Search the material and gather each line with "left" in it.
:: Data provided
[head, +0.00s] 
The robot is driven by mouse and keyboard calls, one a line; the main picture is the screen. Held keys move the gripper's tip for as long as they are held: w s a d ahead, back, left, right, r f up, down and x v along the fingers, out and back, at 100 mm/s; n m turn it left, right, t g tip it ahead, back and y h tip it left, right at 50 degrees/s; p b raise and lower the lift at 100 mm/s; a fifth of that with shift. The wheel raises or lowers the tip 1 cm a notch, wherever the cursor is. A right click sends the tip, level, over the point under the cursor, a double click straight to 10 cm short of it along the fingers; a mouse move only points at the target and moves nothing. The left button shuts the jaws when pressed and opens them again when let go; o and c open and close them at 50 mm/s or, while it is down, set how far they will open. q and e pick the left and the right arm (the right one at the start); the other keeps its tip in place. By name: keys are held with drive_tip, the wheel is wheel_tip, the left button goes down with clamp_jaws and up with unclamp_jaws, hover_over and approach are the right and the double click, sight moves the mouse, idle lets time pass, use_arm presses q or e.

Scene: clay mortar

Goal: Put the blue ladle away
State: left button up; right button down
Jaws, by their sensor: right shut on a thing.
::::
[Output for this task]
The robot is driven by mouse and keyboard calls, one a line; the main picture is the screen. Held keys move the gripper's tip for as long as they are held: w s a d ahead, back, left, right, r f up, down and x v along the fingers, out and back, at 100 mm/s; n m turn it left, right, t g tip it ahead, back and y h tip it left, right at 50 degrees/s; p b raise and lower the lift at 100 mm/s; a fifth of that with shift. The wheel raises or lowers the tip 1 cm a notch, wherever the cursor is. A right click sends the tip, level, over the point under the cursor, a double click straight to 10 cm short of it along the fingers; a mouse move only points at the target and moves nothing. The left button shuts the jaws when pressed and opens them again when let go; o and c open and close them at 50 mm/s or, while it is down, set how far they will open. q and e pick the left and the right arm (the right one at the start); the other keeps its tip in place. By name: keys are held with drive_tip, the wheel is wheel_tip, the left button goes down with clamp_jaws and up with unclamp_jaws, hover_over and approach are the right and the double click, sight moves the mouse, idle lets time pass, use_arm presses q or e.
State: left button up; right button down

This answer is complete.